Given data

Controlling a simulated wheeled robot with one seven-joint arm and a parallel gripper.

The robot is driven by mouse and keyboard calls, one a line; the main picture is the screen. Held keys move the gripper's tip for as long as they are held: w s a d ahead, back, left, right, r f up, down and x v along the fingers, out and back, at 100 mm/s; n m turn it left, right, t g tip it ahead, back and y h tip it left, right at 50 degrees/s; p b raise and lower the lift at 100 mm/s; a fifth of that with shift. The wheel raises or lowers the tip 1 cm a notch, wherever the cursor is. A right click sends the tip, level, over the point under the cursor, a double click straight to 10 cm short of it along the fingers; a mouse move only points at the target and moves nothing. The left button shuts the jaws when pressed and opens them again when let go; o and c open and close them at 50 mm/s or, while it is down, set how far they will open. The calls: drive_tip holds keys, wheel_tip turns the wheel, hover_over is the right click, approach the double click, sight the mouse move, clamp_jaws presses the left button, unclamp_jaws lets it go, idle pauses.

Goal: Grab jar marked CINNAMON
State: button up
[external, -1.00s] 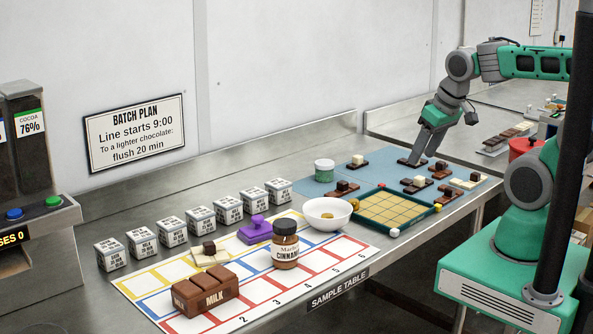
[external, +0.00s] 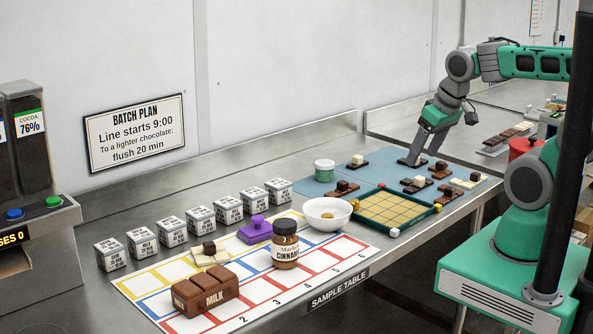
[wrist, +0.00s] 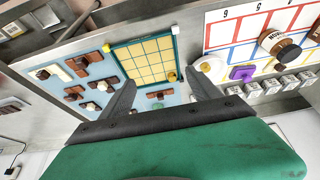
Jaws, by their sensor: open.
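The jar marked CINNAMON (external: 286,246) stands upright on the numbered mat, with a dark lid, brown contents and a white label. In the wrist view the jar (wrist: 284,47) is at the upper right, seen mostly from its dark lid. My gripper (external: 410,163) is over the back part of the blue mat, well to the right of and behind the jar. In the wrist view its two fingers (wrist: 160,85) are spread apart with nothing held between them. Nothing hides the jar in the external view.
A white bowl (external: 328,213) and a purple stamp-like object (external: 255,231) stand close to the jar. A brown MILK block (external: 206,292) lies front left. Several labelled cubes (external: 172,231) line the back. A gridded tray (external: 361,225) and chocolate pieces lie on the blue mat (external: 300,190).

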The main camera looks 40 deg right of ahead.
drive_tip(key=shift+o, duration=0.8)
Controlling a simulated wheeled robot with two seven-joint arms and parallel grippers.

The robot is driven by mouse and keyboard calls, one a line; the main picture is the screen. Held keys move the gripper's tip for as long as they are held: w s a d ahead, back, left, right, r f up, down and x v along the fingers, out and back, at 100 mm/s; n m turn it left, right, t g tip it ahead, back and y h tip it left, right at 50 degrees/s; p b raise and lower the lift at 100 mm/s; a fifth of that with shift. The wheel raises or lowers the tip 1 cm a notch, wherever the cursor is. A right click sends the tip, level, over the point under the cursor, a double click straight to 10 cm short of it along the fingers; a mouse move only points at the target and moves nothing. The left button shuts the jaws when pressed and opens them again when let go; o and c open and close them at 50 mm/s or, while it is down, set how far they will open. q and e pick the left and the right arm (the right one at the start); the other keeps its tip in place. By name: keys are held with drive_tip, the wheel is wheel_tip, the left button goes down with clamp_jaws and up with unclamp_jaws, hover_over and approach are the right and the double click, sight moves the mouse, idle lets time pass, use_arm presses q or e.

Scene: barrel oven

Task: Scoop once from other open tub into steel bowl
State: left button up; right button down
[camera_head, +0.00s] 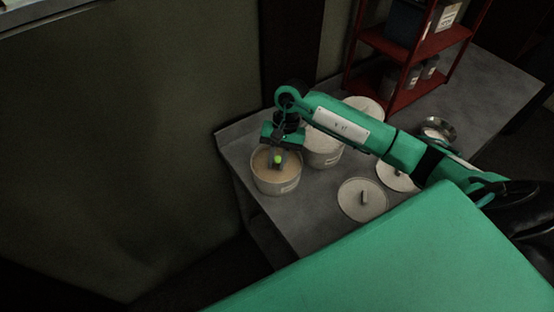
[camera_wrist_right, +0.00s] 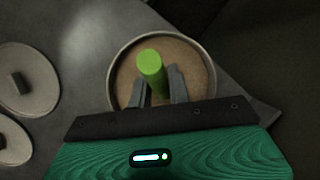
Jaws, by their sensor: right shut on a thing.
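An open tub (camera_head: 289,187) with light brown contents stands at the table's left corner; its rim also shows in the right wrist view (camera_wrist_right: 211,75). My right gripper (camera_head: 278,152) is over this tub, pointing down. A shiny steel bowl (camera_head: 440,128) stands farther right, behind my right arm. My left gripper is not in view.
A second tub (camera_head: 323,157) stands right beside the first, partly behind my arm, with another pale round top (camera_head: 366,105) behind. Two lids with handles, one (camera_head: 352,207) in front and one (camera_head: 393,181) partly covered, lie on the grey table (camera_head: 310,222). A red shelf (camera_head: 400,97) stands behind.

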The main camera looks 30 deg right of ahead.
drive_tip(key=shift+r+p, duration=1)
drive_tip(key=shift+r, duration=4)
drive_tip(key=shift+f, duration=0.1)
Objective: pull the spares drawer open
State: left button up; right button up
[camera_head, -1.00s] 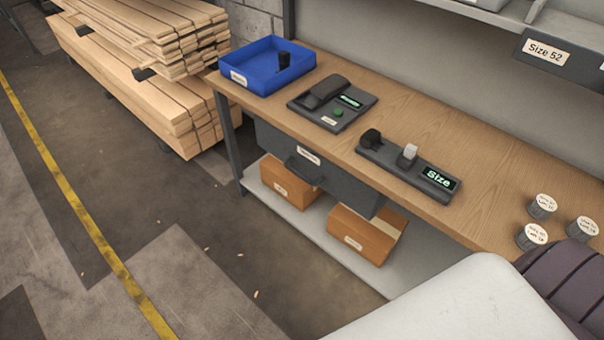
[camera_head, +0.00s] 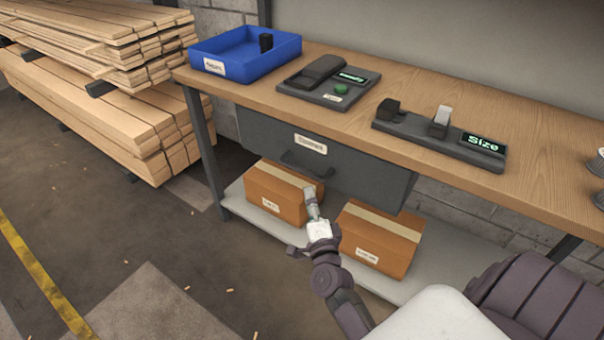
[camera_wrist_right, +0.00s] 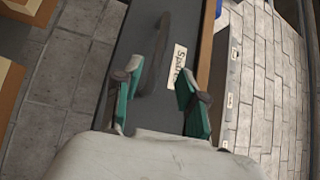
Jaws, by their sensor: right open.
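The spares drawer (camera_head: 345,176) is a dark grey box under the wooden bench top, with a white label and a dark bar handle (camera_head: 306,167) on its front. It looks closed. My right gripper (camera_head: 309,190) is in front of the drawer, a little below the handle and apart from it. In the right wrist view, its two green-padded fingers (camera_wrist_right: 160,98) are spread with nothing between them. The drawer front (camera_wrist_right: 150,75) and the handle (camera_wrist_right: 156,52) lie beyond the fingertips there, with the handle nearer the left finger. My left gripper is not in view.
Two cardboard boxes (camera_head: 275,192) (camera_head: 375,240) sit on the lower shelf. Lumber (camera_head: 90,110) is stacked at left.

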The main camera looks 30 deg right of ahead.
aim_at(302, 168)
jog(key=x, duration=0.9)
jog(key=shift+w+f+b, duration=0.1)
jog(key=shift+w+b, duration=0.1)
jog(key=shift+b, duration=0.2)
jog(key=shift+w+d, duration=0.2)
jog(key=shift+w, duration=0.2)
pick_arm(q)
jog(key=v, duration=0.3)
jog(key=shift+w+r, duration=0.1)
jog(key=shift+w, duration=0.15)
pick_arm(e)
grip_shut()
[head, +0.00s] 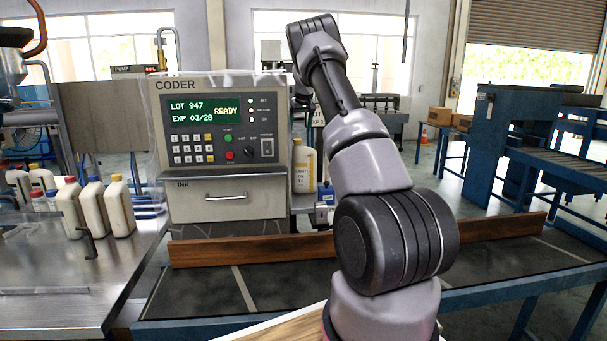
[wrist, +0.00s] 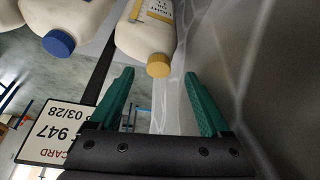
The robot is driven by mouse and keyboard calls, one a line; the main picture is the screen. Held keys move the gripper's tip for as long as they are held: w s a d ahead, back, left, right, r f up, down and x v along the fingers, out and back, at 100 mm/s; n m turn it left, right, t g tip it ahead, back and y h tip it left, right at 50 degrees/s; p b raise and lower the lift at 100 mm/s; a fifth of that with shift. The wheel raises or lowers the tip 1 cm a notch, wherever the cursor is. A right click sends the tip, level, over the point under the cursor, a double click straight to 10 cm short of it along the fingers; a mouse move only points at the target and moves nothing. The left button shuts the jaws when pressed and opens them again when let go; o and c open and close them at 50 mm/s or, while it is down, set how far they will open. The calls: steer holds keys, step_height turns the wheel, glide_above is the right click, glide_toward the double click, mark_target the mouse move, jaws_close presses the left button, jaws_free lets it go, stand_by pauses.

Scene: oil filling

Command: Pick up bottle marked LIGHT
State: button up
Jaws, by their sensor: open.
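A cream bottle with a yellow cap and a yellow-banded label (head: 304,172) stands just right of the coder in the head view. In the wrist view a yellow-capped bottle (wrist: 146,32) lies straight ahead, its cap close to my fingertips and roughly between them. In the head view my arm hides the gripper.
A blue-capped bottle (wrist: 70,25) is close by on the left in the wrist view, above a white lot card (wrist: 50,132). The coder (head: 225,140) stands left of my arm. Several bottles (head: 93,207) stand on the metal bench. A wooden rail (head: 250,250) edges the dark belt.

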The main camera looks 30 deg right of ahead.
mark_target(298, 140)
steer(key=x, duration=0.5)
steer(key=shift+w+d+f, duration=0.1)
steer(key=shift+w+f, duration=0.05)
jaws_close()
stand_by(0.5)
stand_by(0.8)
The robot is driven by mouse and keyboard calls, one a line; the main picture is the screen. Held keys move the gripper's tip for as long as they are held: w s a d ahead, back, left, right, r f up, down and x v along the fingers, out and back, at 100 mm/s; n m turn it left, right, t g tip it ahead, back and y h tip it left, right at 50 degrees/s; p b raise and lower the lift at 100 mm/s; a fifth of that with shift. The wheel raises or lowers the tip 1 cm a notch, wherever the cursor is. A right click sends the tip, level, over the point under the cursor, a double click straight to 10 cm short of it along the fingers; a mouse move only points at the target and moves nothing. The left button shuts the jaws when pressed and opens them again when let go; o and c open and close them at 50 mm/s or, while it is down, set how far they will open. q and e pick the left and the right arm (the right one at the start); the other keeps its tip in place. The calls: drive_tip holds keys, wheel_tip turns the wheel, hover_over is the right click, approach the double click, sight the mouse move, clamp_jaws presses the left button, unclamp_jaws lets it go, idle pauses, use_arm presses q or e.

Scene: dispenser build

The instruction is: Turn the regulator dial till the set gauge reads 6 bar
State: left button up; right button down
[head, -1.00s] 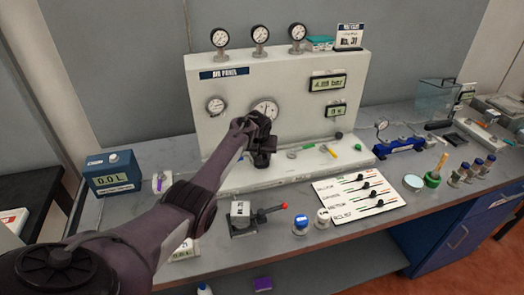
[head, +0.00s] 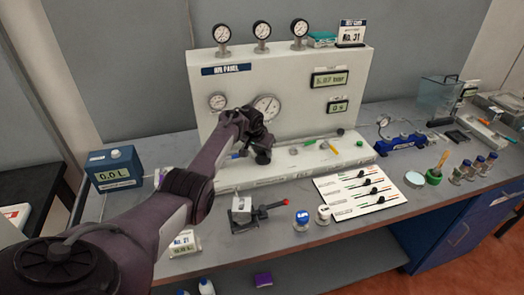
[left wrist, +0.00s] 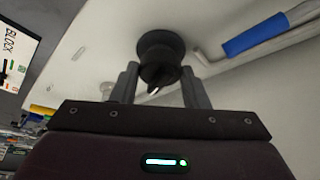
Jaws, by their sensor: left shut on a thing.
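The white air panel (head: 290,75) stands at the back of the bench. Its upper digital display (head: 330,79) shows a bar reading starting with 5; the later digits are hard to read. A large round gauge (head: 267,108) sits on the panel front, just above my left gripper (head: 258,150). Which gauge is the set gauge is not clear. In the left wrist view, the black regulator dial (left wrist: 160,52) with a white pointer mark is between the fingers of my left gripper (left wrist: 160,85), which is shut on it. My right gripper is not in view.
A pipe with a blue sleeve (left wrist: 255,35) runs close beside the dial. A clamp with a red-tipped lever (head: 258,211), capped bottles (head: 302,219) and a white card with sliders (head: 360,190) stand in front of the panel. A blue box (head: 115,168) is at left.

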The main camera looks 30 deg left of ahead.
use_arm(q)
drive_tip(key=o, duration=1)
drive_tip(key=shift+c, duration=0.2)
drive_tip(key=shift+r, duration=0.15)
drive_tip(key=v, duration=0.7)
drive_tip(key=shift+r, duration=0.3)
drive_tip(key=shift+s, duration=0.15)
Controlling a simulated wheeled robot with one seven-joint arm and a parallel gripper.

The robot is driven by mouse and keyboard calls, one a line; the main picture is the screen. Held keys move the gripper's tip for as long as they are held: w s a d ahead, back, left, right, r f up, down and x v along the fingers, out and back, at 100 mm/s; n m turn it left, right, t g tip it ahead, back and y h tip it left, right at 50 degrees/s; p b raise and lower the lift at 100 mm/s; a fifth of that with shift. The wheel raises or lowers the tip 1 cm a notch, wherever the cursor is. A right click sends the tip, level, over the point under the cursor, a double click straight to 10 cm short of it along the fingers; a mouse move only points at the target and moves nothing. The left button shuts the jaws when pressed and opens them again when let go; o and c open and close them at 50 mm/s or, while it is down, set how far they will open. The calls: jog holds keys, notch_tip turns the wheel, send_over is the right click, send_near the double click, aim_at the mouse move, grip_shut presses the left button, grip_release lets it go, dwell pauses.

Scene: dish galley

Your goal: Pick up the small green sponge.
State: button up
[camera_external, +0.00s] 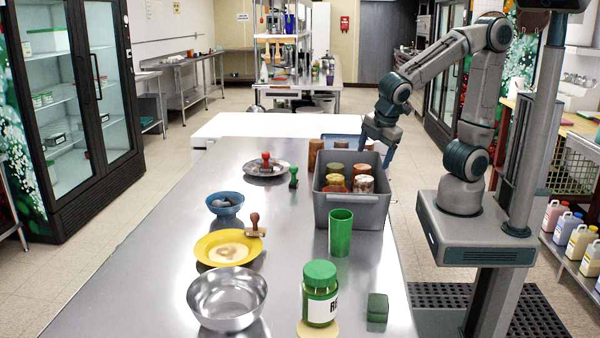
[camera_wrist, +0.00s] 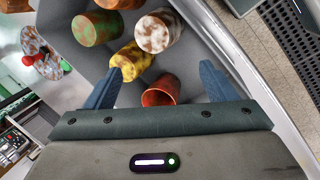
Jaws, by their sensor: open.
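The small green sponge (camera_external: 377,307) is a dark green block on the steel table, near its front right edge in the external view. It is to the right of the jar with a green lid (camera_external: 320,293) and apart from it. My gripper (camera_external: 379,147) is far from the sponge, above the back right part of the grey bin (camera_external: 348,205). In the wrist view, my gripper (camera_wrist: 160,72) has its two blue fingers spread wide, with nothing clearly held between them. The sponge is not seen in the wrist view.
The bin holds several cups, including a yellow one (camera_wrist: 132,60) and a red-brown one (camera_wrist: 160,92). A tall green cup (camera_external: 341,232) stands in front of it. A steel bowl (camera_external: 227,299), yellow plate (camera_external: 229,248) and blue bowl (camera_external: 224,203) stand at left.

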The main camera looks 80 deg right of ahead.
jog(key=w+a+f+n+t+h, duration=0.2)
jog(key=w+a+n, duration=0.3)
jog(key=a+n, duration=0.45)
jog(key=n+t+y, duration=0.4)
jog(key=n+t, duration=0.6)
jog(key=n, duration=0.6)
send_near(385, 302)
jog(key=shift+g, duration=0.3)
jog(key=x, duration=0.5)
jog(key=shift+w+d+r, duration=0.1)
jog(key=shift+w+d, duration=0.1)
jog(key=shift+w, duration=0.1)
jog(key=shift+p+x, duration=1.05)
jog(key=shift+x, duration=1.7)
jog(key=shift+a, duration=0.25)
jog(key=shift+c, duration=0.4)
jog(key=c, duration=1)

Task to complete
Repeat only the lines from the one holding "[external, -1.00s]" to the one holding "Controlling a simulated wheeled robot with two", both ends included, and drop the images.

Response to this task
[external, -1.00s] 
[external, +0.00s] 
[wrist, +0.00s] 
Jaws, by their sensor: open.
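The jar marked CINNAMON (external: 286,246) stands upright on the numbered mat, with a dark lid, brown contents and a white label. In the wrist view the jar (wrist: 284,47) is at the upper right, seen mostly from its dark lid. My gripper (external: 410,163) is over the back part of the blue mat, well to the right of and behind the jar. In the wrist view its two fingers (wrist: 160,85) are spread apart with nothing held between them. Nothing hides the jar in the external view.
A white bowl (external: 328,213) and a purple stamp-like object (external: 255,231) stand close to the jar. A brown MILK block (external: 206,292) lies front left. Several labelled cubes (external: 172,231) line the back. A gridded tray (external: 361,225) and chocolate pieces lie on the blue mat (external: 300,190).

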The main camera looks 40 deg right of ahead.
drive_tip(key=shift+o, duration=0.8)
Controlling a simulated wheeled robot with two seven-joint arms and parallel grippers.

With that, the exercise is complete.